Depuis La classe de neige, Emmanuel Carrère a délaissé le genre romanesque. Comme il l'explique lui-même, il met désormais son talent au service de ceux qui méritent de faire entendre leur voix. Véritable passeur d'histoires, il excelle dans cet exercice avec D'autres vies que la mienne, en nous rapportant le combat de deux juges pour la reconnaissance du droit des victimes dans les affaires de surendettement.

De justice, il en est encore question dans V13, nom de code du procès des attentats du 13 novembre 2015, série d'attentats les plus sanglants - les plus horribles devrais-je écrire - perpétré sur le sol français. Sa seule évocation me traverse d'effroi et me replonge dans cet état d'hébétude et d'épouvante qui était le mien en sortant de l'opéra ce soir-là lorsque j'appris à la radio, dans le confort de ma voiture, la tragédie en cours à Paris.

Suis-je capable de me confronter à un tel niveau d'horreur? C'est dans un état d'esprit similaire qu'Emmanuel Carrère accepte de suivre ce procès pour le compte de L'Obs à qui il rend une chronique par semaine ; toutes rassemblées pour en constituer ce livre.
Évacuons d'ailleurs tout de suite sa principale faiblesse : il s'agit bien d'un recueil qui n'évite pas les redondances et redites en fonction de l'inspiration de son auteur à remplir le quota de signets requis à la semaine. C'est le seul bémol que j'apporterais à cet ouvrage.

Car pour le reste, j'ai retrouvé les talents de conteur de Carrère qui nous rend le caractère hors-normes de ce méga-procès pour lequel une salle d'audience a été spécialement construite au sein de la Cour d'Assise de Paris afin de pouvoir y abriter les débats des 330 avocats au service de 14 accusés et de 1756 personnes physiques ou morales constitués parties civiles ; le dossier d'instruction étant lourd de 542 tomes.
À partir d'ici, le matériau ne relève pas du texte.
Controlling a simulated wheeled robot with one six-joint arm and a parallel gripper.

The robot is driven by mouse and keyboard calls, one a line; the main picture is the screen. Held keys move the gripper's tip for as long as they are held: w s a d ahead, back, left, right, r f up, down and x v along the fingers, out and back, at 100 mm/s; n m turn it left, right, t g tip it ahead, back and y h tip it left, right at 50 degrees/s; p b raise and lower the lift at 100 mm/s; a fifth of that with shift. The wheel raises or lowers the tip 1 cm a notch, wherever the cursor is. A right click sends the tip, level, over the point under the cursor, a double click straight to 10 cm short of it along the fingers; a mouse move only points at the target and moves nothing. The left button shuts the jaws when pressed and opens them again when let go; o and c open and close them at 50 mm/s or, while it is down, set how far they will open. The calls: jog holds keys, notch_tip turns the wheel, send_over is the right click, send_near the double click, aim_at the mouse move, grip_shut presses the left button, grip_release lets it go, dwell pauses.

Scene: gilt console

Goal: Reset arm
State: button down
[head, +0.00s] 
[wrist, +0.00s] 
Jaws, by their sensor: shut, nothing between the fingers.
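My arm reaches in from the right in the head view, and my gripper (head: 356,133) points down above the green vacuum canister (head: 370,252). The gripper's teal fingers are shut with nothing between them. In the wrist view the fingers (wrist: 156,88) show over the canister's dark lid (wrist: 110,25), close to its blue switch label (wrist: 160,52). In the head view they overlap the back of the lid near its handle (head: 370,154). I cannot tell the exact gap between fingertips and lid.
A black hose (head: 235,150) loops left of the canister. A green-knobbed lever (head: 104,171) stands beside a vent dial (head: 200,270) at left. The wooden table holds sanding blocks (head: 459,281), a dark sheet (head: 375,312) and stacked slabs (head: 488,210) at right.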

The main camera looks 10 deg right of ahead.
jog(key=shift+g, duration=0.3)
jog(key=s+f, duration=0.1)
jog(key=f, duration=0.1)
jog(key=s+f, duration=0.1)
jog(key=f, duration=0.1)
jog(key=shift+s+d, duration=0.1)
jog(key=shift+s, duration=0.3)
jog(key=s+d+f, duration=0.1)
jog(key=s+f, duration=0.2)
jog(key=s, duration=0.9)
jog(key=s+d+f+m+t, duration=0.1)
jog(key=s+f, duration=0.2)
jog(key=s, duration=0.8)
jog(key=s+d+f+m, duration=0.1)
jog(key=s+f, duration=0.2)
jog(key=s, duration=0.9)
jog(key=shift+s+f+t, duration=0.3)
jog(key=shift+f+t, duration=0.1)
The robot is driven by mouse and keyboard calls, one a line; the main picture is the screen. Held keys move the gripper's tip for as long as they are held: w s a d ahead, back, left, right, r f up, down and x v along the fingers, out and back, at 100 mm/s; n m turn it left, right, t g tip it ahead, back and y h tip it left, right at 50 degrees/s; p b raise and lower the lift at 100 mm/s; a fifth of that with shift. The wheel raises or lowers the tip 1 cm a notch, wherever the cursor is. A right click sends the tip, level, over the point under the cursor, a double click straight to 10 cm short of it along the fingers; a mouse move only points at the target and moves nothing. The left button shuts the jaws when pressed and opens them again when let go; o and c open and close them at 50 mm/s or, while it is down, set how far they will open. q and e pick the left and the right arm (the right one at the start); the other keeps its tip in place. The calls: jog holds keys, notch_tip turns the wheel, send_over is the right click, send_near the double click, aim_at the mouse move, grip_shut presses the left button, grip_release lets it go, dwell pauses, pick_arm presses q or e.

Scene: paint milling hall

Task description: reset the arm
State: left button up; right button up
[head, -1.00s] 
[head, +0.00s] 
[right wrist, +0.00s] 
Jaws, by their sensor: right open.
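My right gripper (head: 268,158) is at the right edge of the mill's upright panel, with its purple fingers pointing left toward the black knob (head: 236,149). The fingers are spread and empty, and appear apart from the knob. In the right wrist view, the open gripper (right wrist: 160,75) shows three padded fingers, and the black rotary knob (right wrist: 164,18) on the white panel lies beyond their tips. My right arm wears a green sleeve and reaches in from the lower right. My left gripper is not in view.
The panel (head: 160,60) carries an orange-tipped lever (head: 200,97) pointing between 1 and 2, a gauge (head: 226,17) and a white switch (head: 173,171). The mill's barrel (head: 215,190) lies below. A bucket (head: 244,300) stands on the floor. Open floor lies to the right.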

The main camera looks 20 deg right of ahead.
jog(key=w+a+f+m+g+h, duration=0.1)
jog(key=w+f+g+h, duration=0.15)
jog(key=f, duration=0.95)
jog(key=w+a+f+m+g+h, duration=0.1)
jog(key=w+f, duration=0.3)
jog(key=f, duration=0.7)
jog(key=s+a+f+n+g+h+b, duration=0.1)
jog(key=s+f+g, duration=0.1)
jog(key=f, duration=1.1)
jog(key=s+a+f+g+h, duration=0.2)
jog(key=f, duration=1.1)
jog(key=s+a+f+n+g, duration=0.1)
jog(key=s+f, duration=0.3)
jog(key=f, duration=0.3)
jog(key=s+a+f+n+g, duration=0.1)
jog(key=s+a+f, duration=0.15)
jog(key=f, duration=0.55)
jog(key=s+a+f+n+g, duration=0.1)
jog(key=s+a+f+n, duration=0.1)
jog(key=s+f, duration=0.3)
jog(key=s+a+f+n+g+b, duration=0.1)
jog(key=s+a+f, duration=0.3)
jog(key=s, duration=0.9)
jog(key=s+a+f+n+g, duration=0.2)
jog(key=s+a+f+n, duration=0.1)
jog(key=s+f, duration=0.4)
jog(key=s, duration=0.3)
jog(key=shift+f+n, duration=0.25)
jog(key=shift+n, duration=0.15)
La beauté absolue de ce livre est qu'il rend la parole aux victimes, que l'audience a libérée. Et de toutes les victimes…autant de celles qui ont les mots et la prestance pour s'exprimer devant une Cour d'Assises, que des autres, de celles pour lesquelles c'est plus difficile, mais aussi de celles qui ont des propos racistes, loin du slogan “vous n'aurez pas ma haine”.
Les récits judiciaires donnent souvent la belle part aux accusés ; le Mal fascine, on souhaite en comprendre les rouages, ce qui conduit à le déclencher. C'était l'approche de Carrère dans L'adversaire et dans une certaine mesure, je pense aussi à de sang froid de Truman Capote, d'une noirceur absolue. Ici, les victimes, quelque soit leur statut, font l'objet de beaux portraits, comme celui de Nadia Mondeguer, à qui il rend toute leur dignité.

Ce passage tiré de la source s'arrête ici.